Conteniendo el aliento y mirando al cielo

Con motivo de las recientes e intensas lluvias que azotaron todo el Occidente de Cuba, capital incluida, me vino a la memoria el comentario de un amigo libanés que visitó La Habana, a finales de los 90, en pleno Período Especial.

Cuando caminábamos por el Malecón rumbo al Casco Histórico, Patrimonio de la Humanidad y niña de los ojos del tristemente difunto Eusebio Leal, los ojos oscuros de aquel cristiano maronita se iban hacia los ruinosos edificios de Centro Habana, ¡y eso que sólo meses antes los habían pintado, con motivo de la próxima visita del papa Juan Pablo II, en febrero del 98! 

Entonces, sin poder contenerse más, me comentó, en su inglés con fuerte acento levantino: “Parece que ustedes también sufrieron mucho la guerra…”.

Mi primera reacción fue reír y explicarle que no, que, a diferencia de su Beirut natal, destrozado por la guerra civil y los ataques israelíes, la capital cubana no sufría los azotes de una conflagración bélica desde que, en 1762, la tomaron los ingleses.

Pero luego miré en derredor, lo pensé de nuevo y musité, casi apenado: “Sí, hermano…, la guerra ha sido durísima. Y lo peor es que todavía no termina”.

Porque, afrontémoslo: La Habana y toda la Isla están perdiendo, ¡si es que no han perdido ya!, una guerra que no fue. Las ciudades de la Mayor de las Antillas son hoy víctimas agonizantes. Rehenes de dos invisibles pero muy destructivas fuerzas de ocupación: la desidia y la miseria.

En Cuba, la Reforma Urbana en 1959 terminó con el gran negocio de los dueños de inmuebles. El Estado pasó a ser el único propietario de casas y apartamentos, y todos los inquilinos le pagaban su alquiler. Hasta que, poco a poco, muchos (¡mi madre incluida!) llegaron a adquirir la propiedad de sus moradas. Loable, sin dudas.

Lo malo, ¡siempre hay algo malo!, fue que, ya se sabe, lo que es de todos no es de nadie. Si antes los dueños de los inmuebles se encargaban celosamente de mantener sus fuentes de riqueza lo mejor posible, y hasta designaban a un fiel representante (¡el sempiterno encargado!) para que asumiese todas las pequeñas labores cotidianas de mantenimiento (cambio de bombillos, reparaciones de fontanería, cerrajería y carpintería, el motor o la bomba de agua, además de cobrar los alquileres), cuando el gobierno ocupó el sitio de todos aquellos “avariciosos” casatenientes (y aunque muchos Consejos de Vecinos siguieron pagando a un encargado con la colecta de todos los apartamentos), muy pocos de aquellos bienintencionados factótums tenían a su disposición suficientes recursos.
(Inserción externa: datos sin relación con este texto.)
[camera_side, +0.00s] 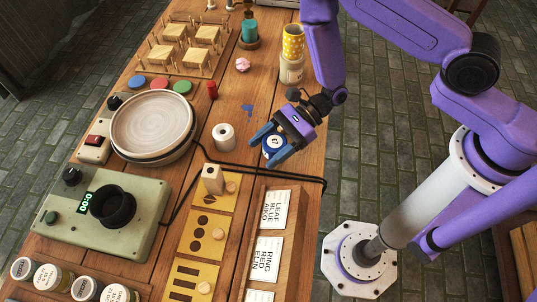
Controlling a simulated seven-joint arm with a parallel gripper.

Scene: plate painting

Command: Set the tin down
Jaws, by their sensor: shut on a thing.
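A small round tin (274,146) with a white and dark blue top is between the fingers of my gripper (269,146). My gripper is shut on the tin, with one finger on each side of it. The tin is over the wooden table (262,172), near its right edge. From this view I cannot tell whether the tin touches the table or is held above it.
A white roll (223,137) stands left of my gripper. A round plate (152,124) sits on a wheel further left. A yellow dotted cup (292,42) stands behind. A black cable (295,177) runs in front, by a card tray (250,212) and yellow stencils (205,245).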

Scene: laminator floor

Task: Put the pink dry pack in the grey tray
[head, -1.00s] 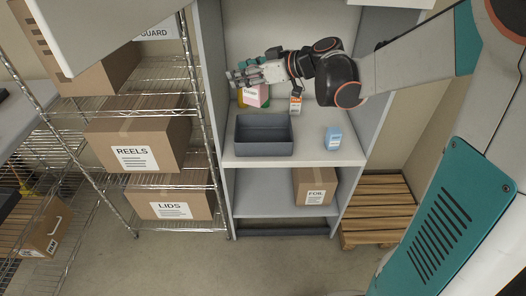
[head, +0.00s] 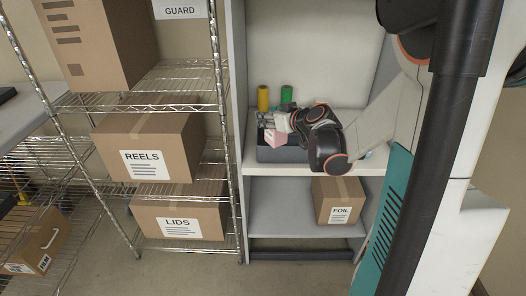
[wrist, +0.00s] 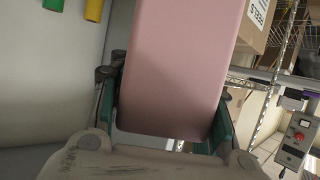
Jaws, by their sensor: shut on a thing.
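The pink dry pack (head: 275,138) is between the fingers of my gripper (head: 268,121). In the wrist view the pink pack (wrist: 175,70) fills the space between the two teal-sided fingers of my gripper (wrist: 168,115), which is shut on it. In the head view the pack hangs tilted over the grey tray (head: 283,155), which stands on the shelf. My gripper and arm cover part of the tray's right side and its back. Whether the pack touches the tray is hard to tell.
A yellow cylinder (head: 263,97) and a green cylinder (head: 286,95) stand behind the tray. A wire rack (head: 185,108) with cartons stands left; a FOIL carton (head: 338,199) sits on the shelf below.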

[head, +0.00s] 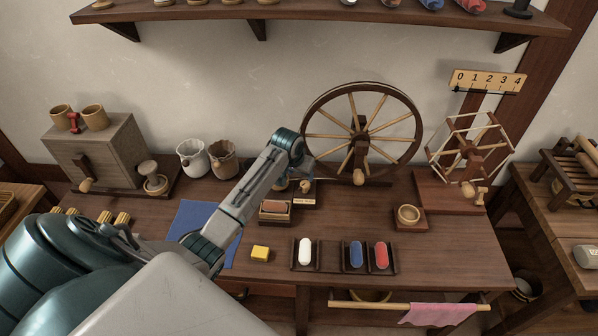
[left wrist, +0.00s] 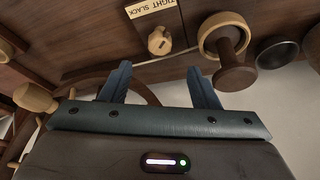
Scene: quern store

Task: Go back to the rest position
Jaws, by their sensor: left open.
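My left arm reaches in from the lower left over the table (head: 460,250) in the head view. My left gripper (head: 306,164) is above the table, just left of the spinning wheel (head: 362,128), partly hidden by its own wrist. In the left wrist view its two blue fingers (left wrist: 160,86) are spread apart with nothing held between them. A small wooden knob (left wrist: 159,41) beside a TIGHT SLACK label (left wrist: 152,8) shows beyond the fingers, apart from them. My right gripper is in neither view.
A reel (head: 470,150) stands at the right. A shelf (head: 310,12) hangs above.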

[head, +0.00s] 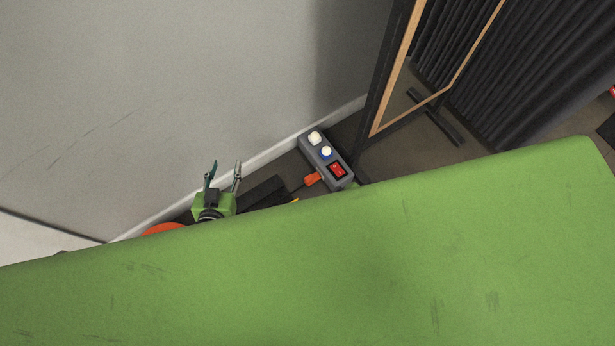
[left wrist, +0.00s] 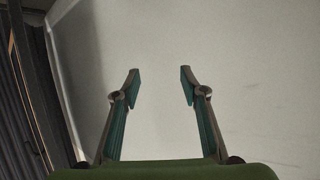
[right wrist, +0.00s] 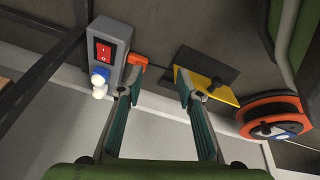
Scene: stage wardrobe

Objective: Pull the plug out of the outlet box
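The grey outlet box (head: 339,184) lies on the floor by the wall, with a red switch (head: 337,170), a blue-and-white round fitting (head: 326,152) and a whitish one (head: 314,138) on top. An orange plug-like piece (head: 313,179) with a dark cord sits at its side; it also shows in the right wrist view (right wrist: 138,59). I cannot tell which piece is the plug. My left gripper (head: 224,165) is open and empty, left of the box; the left wrist view faces the wall. My right gripper (right wrist: 157,73) is open and empty, its left fingertip appearing near the orange piece.
My green body covers the lower head view. A black-and-yellow object (right wrist: 208,62) and an orange reel (right wrist: 275,119) lie on the floor beside the box. A wood-edged frame (head: 398,65) stands close behind, with dark curtains (head: 540,60) beyond. The wall (head: 180,90) bounds the left side.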

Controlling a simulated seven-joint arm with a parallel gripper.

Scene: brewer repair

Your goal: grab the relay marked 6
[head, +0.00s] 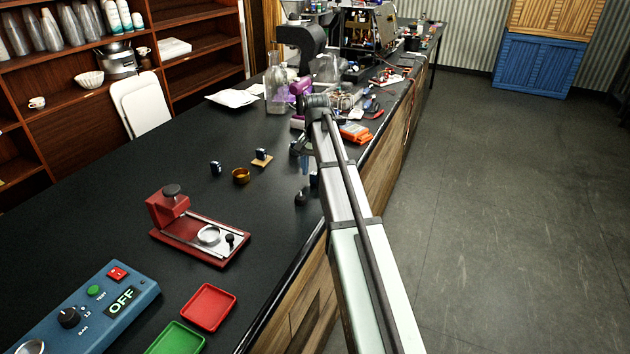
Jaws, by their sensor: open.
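A small dark blue block (215,168), which looks like a relay, stands on the black bench left of a brass ring. A second dark block (262,154) stands on a small wooden base (261,162) right of the ring. Their markings are too small to read, so I cannot tell which is 6. My gripper (306,188) points down over the bench near its right edge, right of both blocks and apart from them. It is open. A bluish patch beside its fingers is partly hidden, and I cannot tell what it is.
The brass ring (241,175) sits between the blocks. A red press (199,231), a red tray (208,306), a green tray (176,339) and a blue test box (92,308) reading OFF are nearer. Clutter (325,68) fills the far bench. The bench left of the blocks is clear.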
No ya para emprender reparaciones masivas en los inmuebles, sino ni siquiera para ocuparse de un mantenimiento en toda regla.

Por otro lado, ¿cuántos cubanos tienen suficiente dinero como para reparar sus casas? Y hasta aquellos que, con inenarrables sacrificios, logran hacerlo, no les queda más remedio que limitarse estrictamente a sus propios hogares. Porque rara vez tienen presupuesto para encargarse, además, de los vestíbulos, jardines y áreas comunes.
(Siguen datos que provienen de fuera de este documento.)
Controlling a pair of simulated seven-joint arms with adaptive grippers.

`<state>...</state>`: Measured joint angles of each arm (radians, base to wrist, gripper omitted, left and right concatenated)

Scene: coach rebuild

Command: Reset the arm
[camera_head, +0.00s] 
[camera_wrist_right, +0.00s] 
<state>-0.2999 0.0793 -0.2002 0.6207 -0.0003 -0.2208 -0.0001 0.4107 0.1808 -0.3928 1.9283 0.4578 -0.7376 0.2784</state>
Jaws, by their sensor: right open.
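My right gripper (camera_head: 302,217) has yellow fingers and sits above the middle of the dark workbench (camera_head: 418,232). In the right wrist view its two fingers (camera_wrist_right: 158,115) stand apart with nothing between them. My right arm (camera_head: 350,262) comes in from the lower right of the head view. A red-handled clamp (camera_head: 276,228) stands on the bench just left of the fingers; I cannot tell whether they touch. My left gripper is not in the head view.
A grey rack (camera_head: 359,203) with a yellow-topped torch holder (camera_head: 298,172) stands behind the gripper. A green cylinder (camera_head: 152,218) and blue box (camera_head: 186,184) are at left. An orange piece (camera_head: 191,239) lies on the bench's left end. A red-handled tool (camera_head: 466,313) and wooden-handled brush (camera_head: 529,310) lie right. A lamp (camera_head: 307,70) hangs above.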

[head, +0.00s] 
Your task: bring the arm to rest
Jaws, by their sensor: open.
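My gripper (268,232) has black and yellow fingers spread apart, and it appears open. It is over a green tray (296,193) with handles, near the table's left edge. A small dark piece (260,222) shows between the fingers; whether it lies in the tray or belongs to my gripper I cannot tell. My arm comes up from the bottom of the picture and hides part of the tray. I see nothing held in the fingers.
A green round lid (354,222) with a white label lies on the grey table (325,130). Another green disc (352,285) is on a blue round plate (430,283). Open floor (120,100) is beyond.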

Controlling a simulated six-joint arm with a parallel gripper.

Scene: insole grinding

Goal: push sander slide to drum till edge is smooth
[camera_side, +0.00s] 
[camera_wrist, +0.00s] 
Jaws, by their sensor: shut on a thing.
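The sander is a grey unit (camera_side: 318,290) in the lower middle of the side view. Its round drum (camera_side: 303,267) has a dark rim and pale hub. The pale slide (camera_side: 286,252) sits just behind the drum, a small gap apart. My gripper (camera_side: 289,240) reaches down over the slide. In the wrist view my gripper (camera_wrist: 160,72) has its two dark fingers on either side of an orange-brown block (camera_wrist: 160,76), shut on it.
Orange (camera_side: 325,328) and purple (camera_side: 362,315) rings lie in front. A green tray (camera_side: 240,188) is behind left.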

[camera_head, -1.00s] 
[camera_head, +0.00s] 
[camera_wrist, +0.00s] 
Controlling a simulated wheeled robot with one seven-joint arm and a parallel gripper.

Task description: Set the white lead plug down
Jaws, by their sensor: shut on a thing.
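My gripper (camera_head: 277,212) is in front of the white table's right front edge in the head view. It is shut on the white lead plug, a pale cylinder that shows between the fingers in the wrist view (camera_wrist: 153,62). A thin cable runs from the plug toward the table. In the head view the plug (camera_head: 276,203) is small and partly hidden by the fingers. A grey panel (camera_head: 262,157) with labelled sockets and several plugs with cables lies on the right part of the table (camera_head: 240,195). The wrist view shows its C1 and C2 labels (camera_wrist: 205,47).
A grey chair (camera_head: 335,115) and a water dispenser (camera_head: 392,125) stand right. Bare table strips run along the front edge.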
Cierto, durante años se intentó suplir esto con los Trabajos Voluntarios que, ya se sabe, eran más bien “voluntatorios”. ¡Y ay del que faltara alguno sin justificación y luego necesitara el famoso aval del CDR para estudiar alguna carrera o viajar al extranjero! En esas jornadas se recogían la basura de las azoteas y patios y se chapeaban las malas hierbas de las áreas verdes. De cuando a cuando, con inmensos esfuerzos, una colecta desesperada pagaba la pintura de todo el edificio, que ya se caía a jirones, ¡y era todo un acontecimiento!
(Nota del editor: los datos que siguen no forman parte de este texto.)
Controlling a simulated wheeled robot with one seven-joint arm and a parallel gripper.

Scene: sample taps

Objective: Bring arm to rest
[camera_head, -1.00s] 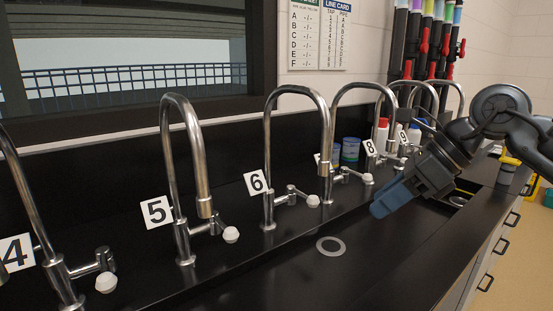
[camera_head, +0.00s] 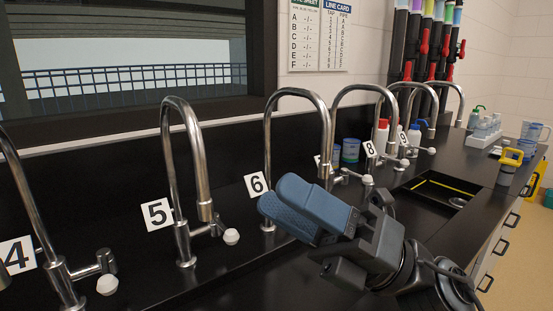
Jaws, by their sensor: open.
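My gripper (camera_head: 284,204) is in the lower middle of the head view, above the black counter (camera_head: 222,283). Its blue fingers point left and toward the tap marked 6 (camera_head: 296,94), and a narrow gap shows between them. Nothing is seen between the fingers. The gripper hides the tap 6 handle and the ring in the counter. My arm reaches in from the bottom right. I cannot tell whether the fingers touch the tap.
Taps marked 5 (camera_head: 170,150) and 4 (camera_head: 23,200) stand to the left. Further taps, blue-labelled jars (camera_head: 350,149), bottles (camera_head: 382,134) and a sink (camera_head: 437,190) lie beyond on the right. A yellow-topped container (camera_head: 509,165) stands near the right edge.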

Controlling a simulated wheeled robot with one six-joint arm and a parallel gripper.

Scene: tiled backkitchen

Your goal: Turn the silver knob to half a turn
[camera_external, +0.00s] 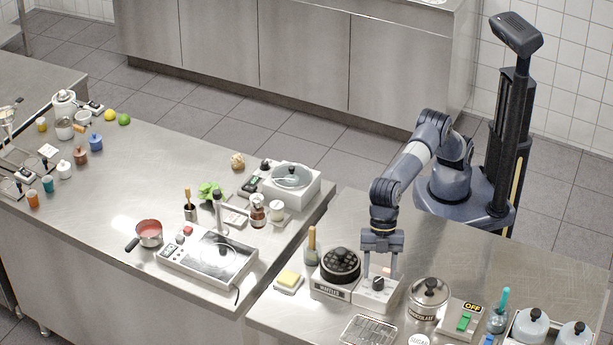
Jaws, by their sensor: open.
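The waffle maker's round black plate (341,262) sits to the left of my gripper.
A wire rack (369,331) lies in front. The counter behind the pot (480,262) is clear.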

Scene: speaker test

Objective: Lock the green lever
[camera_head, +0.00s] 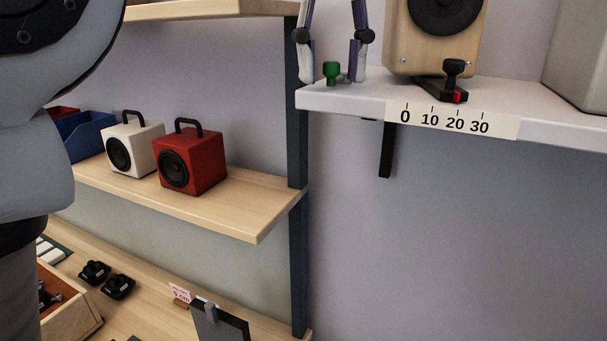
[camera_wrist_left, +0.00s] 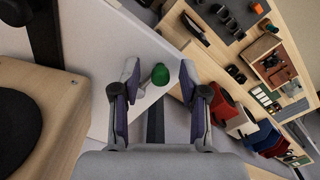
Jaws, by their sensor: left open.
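The green lever (camera_head: 331,70) is a small green knob standing near the left end of the white shelf (camera_head: 350,94). My left gripper (camera_head: 333,78) comes down from above, open, with one finger on each side of the lever and visible gaps to it. In the left wrist view the green lever (camera_wrist_left: 160,74) shows between the two open fingertips (camera_wrist_left: 159,67). Its base is small and hard to make out, so its locked state cannot be told. My right gripper is not in view.
A wooden speaker (camera_head: 432,45) stands on the white shelf, with a black lever (camera_head: 454,72) and a scale label (camera_head: 452,119) in front. A dark post (camera_head: 297,130) is at the left. White (camera_head: 130,148) and red (camera_head: 190,158) speakers sit on a lower wooden shelf.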

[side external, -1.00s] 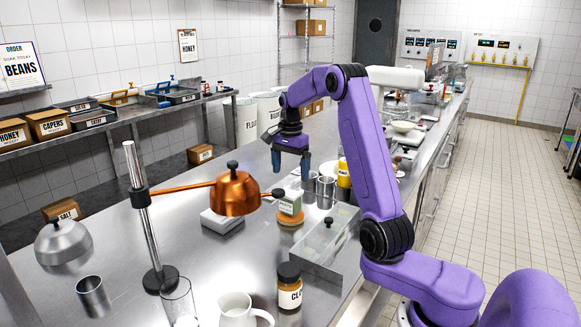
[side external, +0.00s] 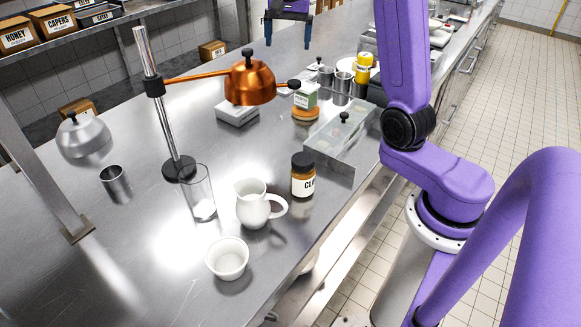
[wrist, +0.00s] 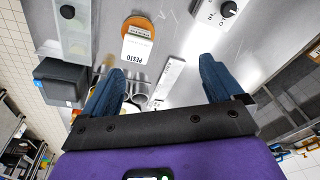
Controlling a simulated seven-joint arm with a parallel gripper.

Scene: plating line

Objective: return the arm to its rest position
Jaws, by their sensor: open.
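My gripper (side external: 288,44) is at the top edge of the side view, above the far part of the steel counter (side external: 120,245), with its two blue fingers apart. In the wrist view my gripper (wrist: 160,78) shows its fingers spread with nothing held between them. The upper part of my arm is cut off by the top of the side view. The pesto jar (wrist: 136,45) on its round orange-brown base lies ahead of the fingers in the wrist view; the pesto jar (side external: 305,97) also shows in the side view.
A copper dome (side external: 250,82) hangs on a stand's arm. Metal cups (side external: 342,88), a yellow-capped bottle (side external: 364,66) and a clear lidded bin (side external: 340,138) stand near my arm. A brown jar (side external: 303,180), white jug (side external: 255,205), glass (side external: 197,190) and white bowl (side external: 227,258) stand in front.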

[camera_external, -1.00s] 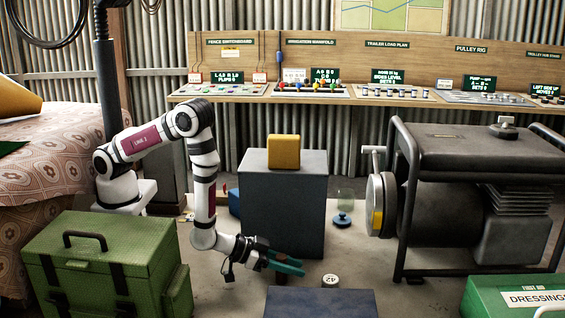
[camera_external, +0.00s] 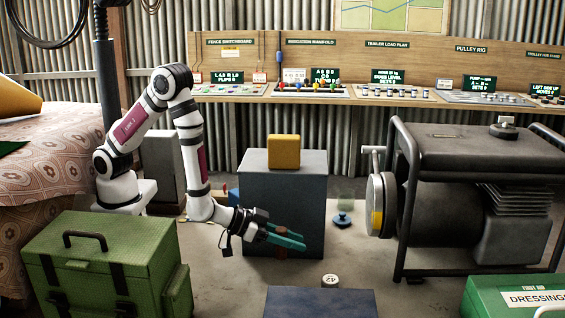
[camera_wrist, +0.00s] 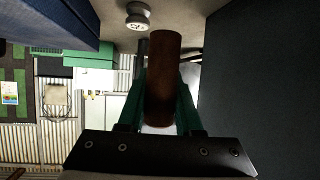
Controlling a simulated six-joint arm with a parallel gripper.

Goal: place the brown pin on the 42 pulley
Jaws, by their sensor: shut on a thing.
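My gripper (camera_external: 290,241) has teal fingers and is shut on the brown pin (camera_external: 281,251), held above the floor in front of the grey cabinet. In the wrist view the brown pin (camera_wrist: 163,80) is a short cylinder between the two fingers. The 42 pulley (camera_external: 330,282), small and pale with "42" on its top, stands at the front, right of and below my gripper, behind the dark blue box. In the wrist view a pale round piece, seemingly this pulley (camera_wrist: 138,16), shows near the top, apart from the pin.
A grey cabinet (camera_external: 283,215) with a yellow block (camera_external: 284,151) on top stands close behind my gripper. A dark blue box (camera_external: 320,303) is at the front. A green case (camera_external: 105,265) is at left, a generator (camera_external: 440,205) at right. A blue-based jar (camera_external: 342,219) stands between.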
Por supuesto, los que tienen la suerte de vivir en algún inmueble situado en las rutas políticas obligadas (como la que va de la Escalinata Universitaria hasta al Fragua Martiana, por la que cada 28 de enero pasa la Marcha de las Antorchas) disfrutan del privilegio de que, año sí y año también, Comunales se encargue de pintar sus fachadas, ¡y gratis! Porque, ya se sabe: en Cuba es mejor parecer y no ser, antes que ser y no parecer. 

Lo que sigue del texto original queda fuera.